Plaintiff’s Complaint does not reflect the type of extreme misconduct or extraordinary circumstances that would warrant federal interference in a pending state criminal case. While “special circumstances” lacks any precise, technical meaning, courts have essentially looked to whether procedures exist which would protect a plaintiff’s constitutional rights without pretrial intervention; thus, where a threat to the plaintiff’s rights may be remedied by an assertion of an appropriate defense in state court, no special circumstance is shown. See Askins v. Dir. of Florence Cty. Det. Ctr., No. 9:20-cv-2846-DCC-MHC, 2020 WL 7001015, at *2 (D.S.C. Sept. 3, 2020) (referencing Moore v.
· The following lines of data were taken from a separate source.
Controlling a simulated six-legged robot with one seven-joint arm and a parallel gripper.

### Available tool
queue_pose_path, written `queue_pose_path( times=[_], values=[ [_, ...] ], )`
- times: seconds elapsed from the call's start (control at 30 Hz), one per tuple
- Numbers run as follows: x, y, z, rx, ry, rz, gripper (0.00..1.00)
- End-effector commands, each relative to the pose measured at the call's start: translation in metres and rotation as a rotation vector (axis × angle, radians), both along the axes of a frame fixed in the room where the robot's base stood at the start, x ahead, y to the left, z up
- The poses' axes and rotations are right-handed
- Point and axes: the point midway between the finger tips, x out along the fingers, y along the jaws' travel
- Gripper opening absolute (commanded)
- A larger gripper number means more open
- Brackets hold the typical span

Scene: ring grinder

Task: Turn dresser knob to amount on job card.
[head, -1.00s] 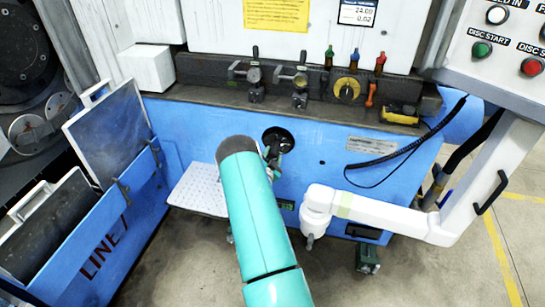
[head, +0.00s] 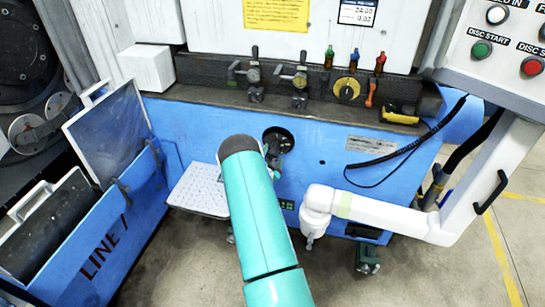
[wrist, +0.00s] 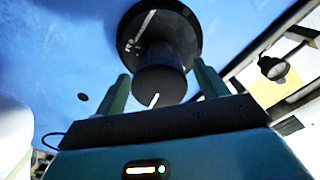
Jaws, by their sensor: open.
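The dresser knob (wrist: 160,78) is a black cylinder with a white line on its face, in front of a round black dial (wrist: 186,28) with pale marks. In the head view the dial (head: 283,136) is a dark round recess in the blue panel, partly covered by my arm. My gripper (wrist: 161,71) is open, with one finger on each side of the knob and a visible gap at both. It also shows in the head view (head: 271,158), partly hidden by my arm. The job card (head: 358,12) is white, cut off at the top, and reads 24.00 and 0.02.
A white jointed arm (head: 385,210) reaches in from the right, with a control panel (head: 505,50) above. A perforated white tray (head: 200,190) is at the left of my arm.

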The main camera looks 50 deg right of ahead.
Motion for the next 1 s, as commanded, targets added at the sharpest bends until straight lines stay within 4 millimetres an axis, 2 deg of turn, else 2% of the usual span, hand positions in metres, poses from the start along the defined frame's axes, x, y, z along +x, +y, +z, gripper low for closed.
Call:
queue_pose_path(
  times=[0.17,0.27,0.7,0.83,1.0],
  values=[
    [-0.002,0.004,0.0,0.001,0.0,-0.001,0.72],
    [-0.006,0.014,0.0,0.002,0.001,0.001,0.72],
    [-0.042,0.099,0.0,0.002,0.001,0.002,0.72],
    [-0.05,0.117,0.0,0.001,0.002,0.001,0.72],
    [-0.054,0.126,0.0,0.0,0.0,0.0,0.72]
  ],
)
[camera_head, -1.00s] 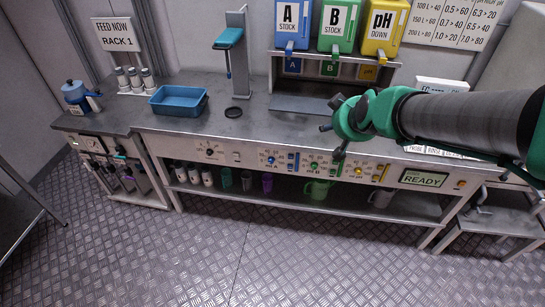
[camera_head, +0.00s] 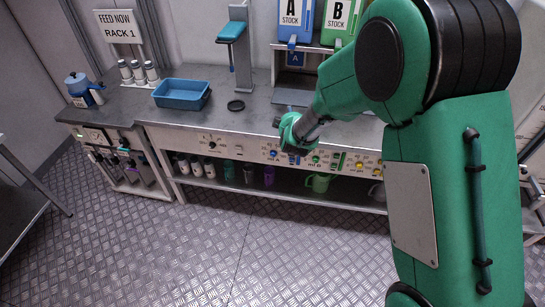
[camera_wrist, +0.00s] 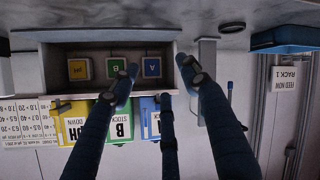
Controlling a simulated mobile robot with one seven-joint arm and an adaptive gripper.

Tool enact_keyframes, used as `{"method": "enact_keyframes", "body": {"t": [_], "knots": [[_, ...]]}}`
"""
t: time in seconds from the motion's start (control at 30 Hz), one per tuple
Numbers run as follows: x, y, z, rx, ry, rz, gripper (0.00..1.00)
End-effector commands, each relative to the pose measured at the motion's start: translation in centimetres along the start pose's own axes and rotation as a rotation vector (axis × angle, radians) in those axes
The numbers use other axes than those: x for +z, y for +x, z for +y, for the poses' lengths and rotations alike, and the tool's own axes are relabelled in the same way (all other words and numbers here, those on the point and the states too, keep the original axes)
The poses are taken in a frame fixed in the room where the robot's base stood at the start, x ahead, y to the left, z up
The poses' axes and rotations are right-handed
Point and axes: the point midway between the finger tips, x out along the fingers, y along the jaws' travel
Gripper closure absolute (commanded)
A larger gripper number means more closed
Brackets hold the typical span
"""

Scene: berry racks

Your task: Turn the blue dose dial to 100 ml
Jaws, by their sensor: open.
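The blue dose dial (camera_head: 273,154) is on the front panel of the bench, left of the green dial (camera_head: 315,160). Its pointer and scale are too small to read. My gripper (camera_head: 288,136) is close to the panel, just above and right of the blue dial; any contact cannot be told. In the wrist view my gripper (camera_wrist: 162,75) is open, its dark fingers spread with nothing held between them. The blue dial does not show in the wrist view.
A yellow dial (camera_head: 358,165) is further right, near my arm. A blue tray (camera_head: 182,104) and a stand (camera_head: 240,75) are on the bench top. Stock containers (camera_wrist: 122,122) show upside down in the wrist view. Cups and bottles line the lower shelf. The floor in front is clear.

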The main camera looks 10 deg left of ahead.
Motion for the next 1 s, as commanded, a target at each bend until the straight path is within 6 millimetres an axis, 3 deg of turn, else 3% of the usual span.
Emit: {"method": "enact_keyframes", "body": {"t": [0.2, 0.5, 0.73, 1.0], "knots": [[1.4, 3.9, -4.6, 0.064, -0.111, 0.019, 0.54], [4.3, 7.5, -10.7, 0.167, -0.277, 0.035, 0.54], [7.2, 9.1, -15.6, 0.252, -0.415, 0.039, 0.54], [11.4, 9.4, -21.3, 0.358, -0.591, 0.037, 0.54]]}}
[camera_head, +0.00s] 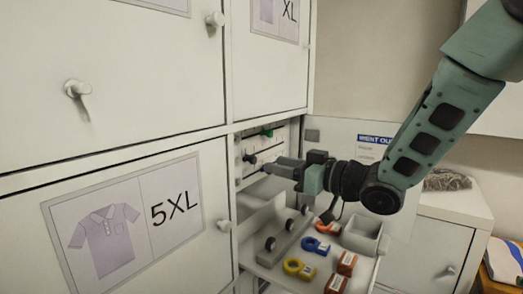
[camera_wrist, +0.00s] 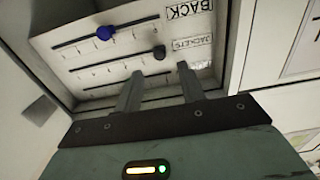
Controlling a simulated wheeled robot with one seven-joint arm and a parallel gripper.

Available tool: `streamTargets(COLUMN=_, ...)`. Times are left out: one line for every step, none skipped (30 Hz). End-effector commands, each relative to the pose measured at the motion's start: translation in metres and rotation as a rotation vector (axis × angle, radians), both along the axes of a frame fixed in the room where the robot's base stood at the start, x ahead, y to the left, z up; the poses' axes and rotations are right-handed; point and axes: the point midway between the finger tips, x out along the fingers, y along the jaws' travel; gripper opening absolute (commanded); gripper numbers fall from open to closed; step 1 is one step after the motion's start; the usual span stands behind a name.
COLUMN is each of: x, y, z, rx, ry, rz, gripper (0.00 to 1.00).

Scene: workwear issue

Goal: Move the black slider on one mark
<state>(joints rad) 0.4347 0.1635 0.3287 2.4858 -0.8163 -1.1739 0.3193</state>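The black slider (camera_wrist: 160,52) is a small dark round knob at the right end of a slot with tick marks, beside a label reading JACKETS. A dark knob that looks like it also shows in the head view (camera_head: 250,158). My gripper (camera_wrist: 160,70) is open and empty, its two fingers apart and pointing at the panel (camera_wrist: 70,18). In the wrist view the black knob lies just beyond the gap between the fingertips; I cannot tell whether they touch it. In the head view my gripper (camera_head: 272,166) is at the panel's front.
A blue knob (camera_wrist: 104,33) sits on the neighbouring slot by a BACK label. A green knob (camera_head: 267,132) is high on the panel. Below my gripper a shelf holds blue tape (camera_head: 315,246), yellow tape (camera_head: 298,268) and orange boxes (camera_head: 347,263). A cabinet door marked 5XL (camera_head: 175,206) stands left.

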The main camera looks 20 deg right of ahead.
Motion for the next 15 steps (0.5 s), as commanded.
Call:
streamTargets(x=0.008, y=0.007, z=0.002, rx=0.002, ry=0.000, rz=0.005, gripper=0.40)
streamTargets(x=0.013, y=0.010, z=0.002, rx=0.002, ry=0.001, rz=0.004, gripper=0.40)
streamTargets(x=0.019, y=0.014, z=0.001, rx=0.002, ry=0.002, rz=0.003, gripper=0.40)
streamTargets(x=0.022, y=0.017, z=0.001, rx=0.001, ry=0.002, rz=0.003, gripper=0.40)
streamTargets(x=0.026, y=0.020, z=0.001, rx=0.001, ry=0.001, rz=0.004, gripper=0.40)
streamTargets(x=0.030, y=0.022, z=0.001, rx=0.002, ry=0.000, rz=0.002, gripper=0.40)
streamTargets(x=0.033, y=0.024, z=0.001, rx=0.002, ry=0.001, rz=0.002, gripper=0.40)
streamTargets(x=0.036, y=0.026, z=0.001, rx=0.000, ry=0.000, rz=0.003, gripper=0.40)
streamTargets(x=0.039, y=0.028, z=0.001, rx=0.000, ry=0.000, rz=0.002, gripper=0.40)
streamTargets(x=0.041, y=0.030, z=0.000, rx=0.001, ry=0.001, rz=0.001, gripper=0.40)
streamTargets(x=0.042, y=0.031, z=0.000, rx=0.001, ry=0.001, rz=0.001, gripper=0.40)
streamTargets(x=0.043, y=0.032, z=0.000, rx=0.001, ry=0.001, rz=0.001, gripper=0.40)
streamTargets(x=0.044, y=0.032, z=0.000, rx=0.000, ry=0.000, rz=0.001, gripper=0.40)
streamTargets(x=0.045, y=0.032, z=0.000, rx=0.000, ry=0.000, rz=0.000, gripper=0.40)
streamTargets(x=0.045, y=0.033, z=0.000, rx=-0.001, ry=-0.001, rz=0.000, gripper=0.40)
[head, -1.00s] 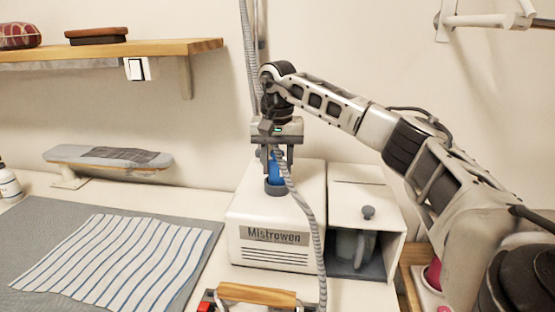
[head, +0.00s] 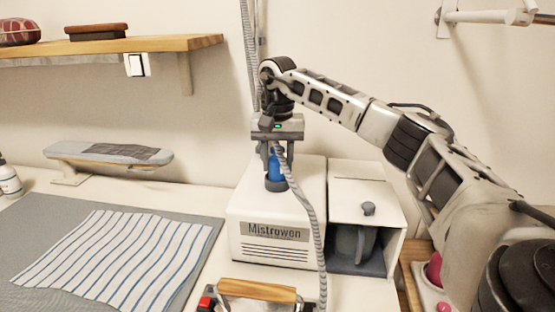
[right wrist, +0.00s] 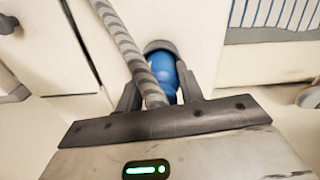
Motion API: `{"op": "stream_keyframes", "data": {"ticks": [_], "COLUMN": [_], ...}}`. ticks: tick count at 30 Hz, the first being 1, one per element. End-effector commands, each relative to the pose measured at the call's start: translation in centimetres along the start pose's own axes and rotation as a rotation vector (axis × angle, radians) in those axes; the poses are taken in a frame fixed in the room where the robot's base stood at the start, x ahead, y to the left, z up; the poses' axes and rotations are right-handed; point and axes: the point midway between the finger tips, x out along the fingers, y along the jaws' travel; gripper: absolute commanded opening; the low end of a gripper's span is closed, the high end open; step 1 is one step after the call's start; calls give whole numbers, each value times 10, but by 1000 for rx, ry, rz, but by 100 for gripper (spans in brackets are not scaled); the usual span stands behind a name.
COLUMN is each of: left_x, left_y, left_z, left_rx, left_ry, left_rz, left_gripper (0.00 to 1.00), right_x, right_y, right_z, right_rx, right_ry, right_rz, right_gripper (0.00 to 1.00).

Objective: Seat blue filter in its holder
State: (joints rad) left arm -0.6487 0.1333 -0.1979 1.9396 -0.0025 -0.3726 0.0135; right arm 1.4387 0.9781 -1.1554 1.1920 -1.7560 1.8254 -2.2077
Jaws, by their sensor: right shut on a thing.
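The blue filter (head: 275,166) stands upright at the dark round holder (head: 276,185) on top of the white Mistrowen machine (head: 275,215). My right gripper (head: 275,160) points down from above and is shut on the filter. In the right wrist view the blue filter (right wrist: 163,72) sits between the two dark fingers, with a dark ring (right wrist: 160,46) around its far end. The hose hides part of it, so I cannot tell how deep it sits. My left gripper is not in view.
A grey ribbed hose (head: 308,205) hangs in front of the machine and crosses close to my right gripper. An open-fronted white compartment (head: 368,195) stands to the right. An iron with a wooden handle (head: 257,290) is in front; striped cloth (head: 115,260) lies left.

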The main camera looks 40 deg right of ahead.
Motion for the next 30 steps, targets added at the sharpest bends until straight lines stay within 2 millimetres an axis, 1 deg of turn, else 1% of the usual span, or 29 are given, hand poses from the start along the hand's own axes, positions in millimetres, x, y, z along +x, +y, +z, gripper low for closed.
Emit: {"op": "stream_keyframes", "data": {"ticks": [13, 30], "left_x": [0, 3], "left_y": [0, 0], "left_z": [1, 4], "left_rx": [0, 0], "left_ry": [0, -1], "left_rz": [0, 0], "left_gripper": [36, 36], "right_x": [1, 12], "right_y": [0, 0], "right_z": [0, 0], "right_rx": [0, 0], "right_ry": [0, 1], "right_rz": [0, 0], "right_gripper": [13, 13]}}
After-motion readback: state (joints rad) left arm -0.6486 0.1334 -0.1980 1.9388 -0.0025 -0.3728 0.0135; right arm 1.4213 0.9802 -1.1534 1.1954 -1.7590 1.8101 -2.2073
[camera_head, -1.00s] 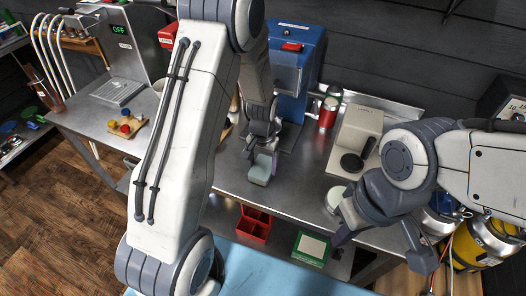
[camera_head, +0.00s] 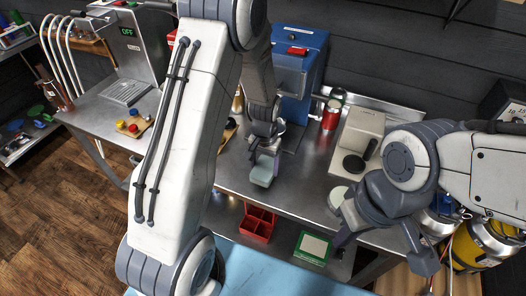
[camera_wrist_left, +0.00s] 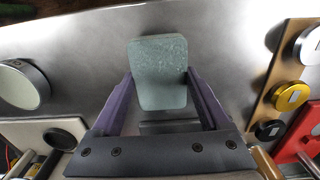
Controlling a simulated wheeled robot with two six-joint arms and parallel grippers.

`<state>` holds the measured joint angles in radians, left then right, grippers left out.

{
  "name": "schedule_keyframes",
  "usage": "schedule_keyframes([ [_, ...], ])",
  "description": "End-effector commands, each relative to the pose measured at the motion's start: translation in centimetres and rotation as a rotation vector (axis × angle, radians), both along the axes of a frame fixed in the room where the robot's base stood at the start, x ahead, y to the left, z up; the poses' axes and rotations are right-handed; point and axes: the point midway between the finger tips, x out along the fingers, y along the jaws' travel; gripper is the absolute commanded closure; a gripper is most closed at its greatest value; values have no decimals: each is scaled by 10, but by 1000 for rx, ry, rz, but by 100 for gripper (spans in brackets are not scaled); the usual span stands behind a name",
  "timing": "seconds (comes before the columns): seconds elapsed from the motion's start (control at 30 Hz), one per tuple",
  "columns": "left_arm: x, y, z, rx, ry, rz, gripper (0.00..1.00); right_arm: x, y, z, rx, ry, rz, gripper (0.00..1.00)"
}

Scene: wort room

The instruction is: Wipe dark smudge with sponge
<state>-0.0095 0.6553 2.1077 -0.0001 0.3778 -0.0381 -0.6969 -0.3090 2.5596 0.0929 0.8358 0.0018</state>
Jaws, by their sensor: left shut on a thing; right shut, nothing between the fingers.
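My left gripper (camera_head: 266,158) is shut on a pale green sponge (camera_head: 262,175) over the steel counter (camera_head: 305,170). In the left wrist view the sponge (camera_wrist_left: 158,72) sits between the two purple fingers, its broad face toward the camera. I cannot tell whether it touches the counter. I cannot make out the dark smudge for certain; the counter shows only grey shading, and my arm and the sponge hide part of it. My right gripper (camera_head: 345,237) is shut and empty near the counter's front edge at the right.
A blue machine (camera_head: 299,75) stands behind the sponge. A red can (camera_head: 330,115), a pale scale-like device (camera_head: 358,140) and a white round lid (camera_head: 338,197) stand to the right. A red bin (camera_head: 258,223) and a green-framed box (camera_head: 313,247) are below the counter front.

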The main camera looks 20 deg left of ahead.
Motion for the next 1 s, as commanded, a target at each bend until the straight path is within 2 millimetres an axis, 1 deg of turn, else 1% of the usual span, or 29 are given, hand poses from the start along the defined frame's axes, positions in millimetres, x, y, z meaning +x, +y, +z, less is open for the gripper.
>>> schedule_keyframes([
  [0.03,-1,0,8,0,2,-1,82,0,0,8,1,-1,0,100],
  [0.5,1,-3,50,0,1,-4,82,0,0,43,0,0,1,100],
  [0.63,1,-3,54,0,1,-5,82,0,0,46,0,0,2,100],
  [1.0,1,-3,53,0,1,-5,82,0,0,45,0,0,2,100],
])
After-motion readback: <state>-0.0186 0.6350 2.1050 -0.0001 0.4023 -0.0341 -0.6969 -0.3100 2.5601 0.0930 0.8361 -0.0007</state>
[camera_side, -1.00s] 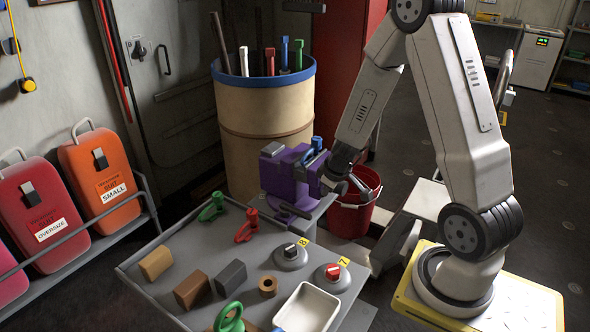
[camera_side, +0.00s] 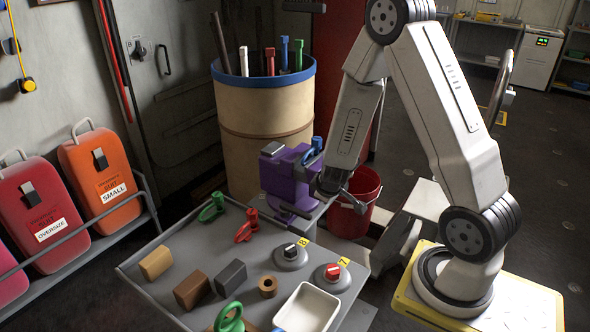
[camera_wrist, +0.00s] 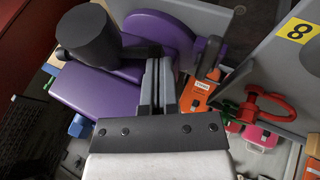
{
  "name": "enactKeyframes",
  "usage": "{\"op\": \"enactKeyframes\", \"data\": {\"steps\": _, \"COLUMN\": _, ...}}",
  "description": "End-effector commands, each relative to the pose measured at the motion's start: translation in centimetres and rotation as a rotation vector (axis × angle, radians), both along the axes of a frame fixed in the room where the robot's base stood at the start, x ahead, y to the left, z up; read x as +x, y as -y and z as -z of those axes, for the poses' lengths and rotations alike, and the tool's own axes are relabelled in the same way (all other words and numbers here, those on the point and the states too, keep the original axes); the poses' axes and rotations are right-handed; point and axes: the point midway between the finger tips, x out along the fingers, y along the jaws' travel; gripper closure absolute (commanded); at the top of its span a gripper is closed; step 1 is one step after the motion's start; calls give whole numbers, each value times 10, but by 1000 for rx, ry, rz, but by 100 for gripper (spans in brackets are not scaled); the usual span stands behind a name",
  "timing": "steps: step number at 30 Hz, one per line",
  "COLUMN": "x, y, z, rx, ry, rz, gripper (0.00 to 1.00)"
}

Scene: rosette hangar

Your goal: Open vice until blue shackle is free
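A purple vice (camera_side: 283,174) is fixed at the far right corner of the grey work table. The blue shackle (camera_side: 314,149) sits at the top of the vice, by its jaws; the jaw gap itself is hidden. My gripper (camera_side: 345,195) is just right of the vice, level with its lower part. In the wrist view the two dark fingers (camera_wrist: 160,80) lie close together in front of the purple vice (camera_wrist: 93,92). I cannot tell whether a vice handle is between them. I cannot make out the blue shackle clearly in the wrist view.
The table holds a green shackle (camera_side: 211,207), a red shackle (camera_side: 247,226), several blocks and a white tray (camera_side: 308,308). A tool drum (camera_side: 262,130) is behind the vice. A red bucket (camera_side: 357,215) stands beside it.

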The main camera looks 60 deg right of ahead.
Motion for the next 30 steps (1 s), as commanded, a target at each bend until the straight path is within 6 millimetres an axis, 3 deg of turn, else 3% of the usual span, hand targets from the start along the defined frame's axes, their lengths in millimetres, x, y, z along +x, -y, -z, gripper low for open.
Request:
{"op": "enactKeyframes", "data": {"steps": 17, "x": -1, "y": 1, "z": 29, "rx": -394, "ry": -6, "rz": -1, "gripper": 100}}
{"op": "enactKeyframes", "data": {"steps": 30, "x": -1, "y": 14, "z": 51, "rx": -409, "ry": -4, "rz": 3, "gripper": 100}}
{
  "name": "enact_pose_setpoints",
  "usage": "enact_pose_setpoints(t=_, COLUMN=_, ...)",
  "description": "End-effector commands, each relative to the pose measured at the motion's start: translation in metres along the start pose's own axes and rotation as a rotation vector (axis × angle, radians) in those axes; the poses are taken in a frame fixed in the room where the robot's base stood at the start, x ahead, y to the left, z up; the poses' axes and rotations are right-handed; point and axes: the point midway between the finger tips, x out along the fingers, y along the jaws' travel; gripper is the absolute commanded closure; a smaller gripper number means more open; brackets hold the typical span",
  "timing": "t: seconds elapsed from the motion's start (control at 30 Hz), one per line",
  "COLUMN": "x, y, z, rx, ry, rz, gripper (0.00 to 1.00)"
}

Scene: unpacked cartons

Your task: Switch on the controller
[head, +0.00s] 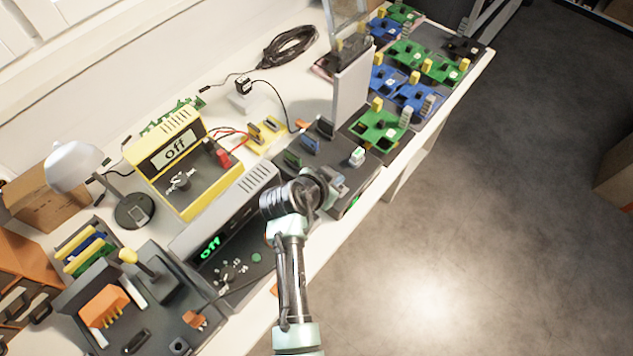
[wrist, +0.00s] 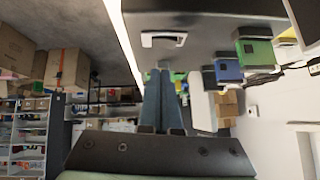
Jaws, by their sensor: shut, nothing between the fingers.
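A grey box (head: 207,222) with a green "off" display lies on the bench in the head view, left of my arm. A yellow box (head: 182,135) with an "off" screen and a dark knob stands behind it. I cannot tell which is the controller. My gripper (head: 337,188) is shut and empty, beside a dark unit (head: 322,137) with blue and green plugs and a small white part (head: 357,156). My arm hides part of the grey box and the unit's near side. In the wrist view my gripper (wrist: 162,75) has its fingers together below a white handle-like part (wrist: 163,39).
Green and blue boards (head: 405,85) cover the far right of the bench. A tall pale panel (head: 352,85) stands behind the dark unit. A lamp (head: 75,165) and a soldering-like stand (head: 140,270) are at the left. The floor (head: 510,200) at the right is clear.

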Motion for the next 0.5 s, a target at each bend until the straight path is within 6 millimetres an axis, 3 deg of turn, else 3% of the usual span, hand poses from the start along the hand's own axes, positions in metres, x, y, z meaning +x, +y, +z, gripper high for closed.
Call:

DeYoung, 515 F.2d 437, 449 (3d Cir. 1975)), adopted, 2020 WL 6110960 (D.S.C. Oct. 16, 2020). Further, where the right may be adequately preserved by orderly post-trial relief, special circumstances are likewise nonexistent. Id.; see also Victoria v. Bodiford, No. 8:21-
cv-1836-JMC, 2021 WL 3726707, at *2 (D.S.C. Aug. 20, 2021) (“If Petitioner has the opportunity to raise his constitutional arguments within the state court proceedings and appeal adverse determinations within the state court system, this court is bound by Younger to abstain from granting Petitioner the relief he requests.”).Here, Plaintiff has apparently been appointed defense counsel and can raise his claims in his underlying criminal case. Accordingly, Plaintiff cannot demonstrate “special circumstances,” or show that he has no adequate remedy at law and will suffer irreparable injury if denied his requested relief. The undersigned therefore finds that Plaintiff is precluded from federal relief at this time. Plaintiff’s specific request for relief—the dismissal of his criminal charge and release from the detention center—is unavailable under § 1983 in any event. See Heck v. Humphrey, 512 U.S. 477, 481 (1994) (stating that “habeas corpus is the exclusive remedy for a state prisoner who challenges the fact or duration of his confinement and seeks immediate or speedier release, even
though such a claim may come within the literal terms of § 1983”); Preiser v. Rodriguez, 411 U.S. 475, 487–88 (1973) (explaining a challenge to the duration of confinement is within the core of habeas corpus). Thus, Plaintiff’s Complaint does not state an actionable claim to relief under § 1983. CONCLUSION In light of the foregoing, the undersigned is of the opinion that Plaintiff cannot cure the defects identified above by amending his Complaint. See Domino Sugar Corp. v. Sugar Workers Local Union 392 of United Food and Commercial Workers Int’l Union, 10 F.3d 1064 (4th Cir. 1993). The undersigned therefore RECOMMENDS that the Court decline to give Plaintiff leave to amend his Complaint and DISMISS this action against Defendant without prejudice at this time.
IT IS SO RECOMMENDED.
July 31, 2025 Charleston, South Carolina
The parties’ attention is directed to an important notice on the following page. Notice of Right to File Objections to Report and Recommendation The parties are advised that they may file specific written objections to this Report and Recommendation with the District Judge. Objections must specifically identify the portions of the Report and Recommendation to which objections are made and the basis for such objections. “[I]n the absence of a timely filed objection, a district court need not conduct a de novo review, but instead must ‘only satisfy itself that there is no clear error on the face of the record in order to accept the recommendation.’” Diamond v. Colonial Life & Acc. Ins. Co., 416 F.3d 310 (4th Cir. 2005) (quoting Fed. R. Civ. P. 72 advisory committee’s note). Specific written objections must be filed within fourteen (14) days of the date of service of this Report and Recommendation. 28 U.S.C. § 636(b)(1); Fed. R. Civ. P. 72(b); see Fed. R. Civ. P. 6(a), (d). Filing by mail pursuant to Federal Rule of Civil Procedure 5 may be accomplished by mailing objections to: Robin L. Blume, Clerk United States District Court Post Office Box 835 Charleston, South Carolina 29402 Failure to timely file specific written objections to this Report and Recommendation will result in waiver of the right to appeal from a judgment of the District Court based upon such Recommendation. 28 U.S.C. § 636(b)(1); Thomas v. Arn, 474 U.S. 140 (1985); Wright v. Collins, 766 F.2d 841 (4th Cir. 1985); United States v. Schronce, 727 F.2d 91 (4th Cir. 1984).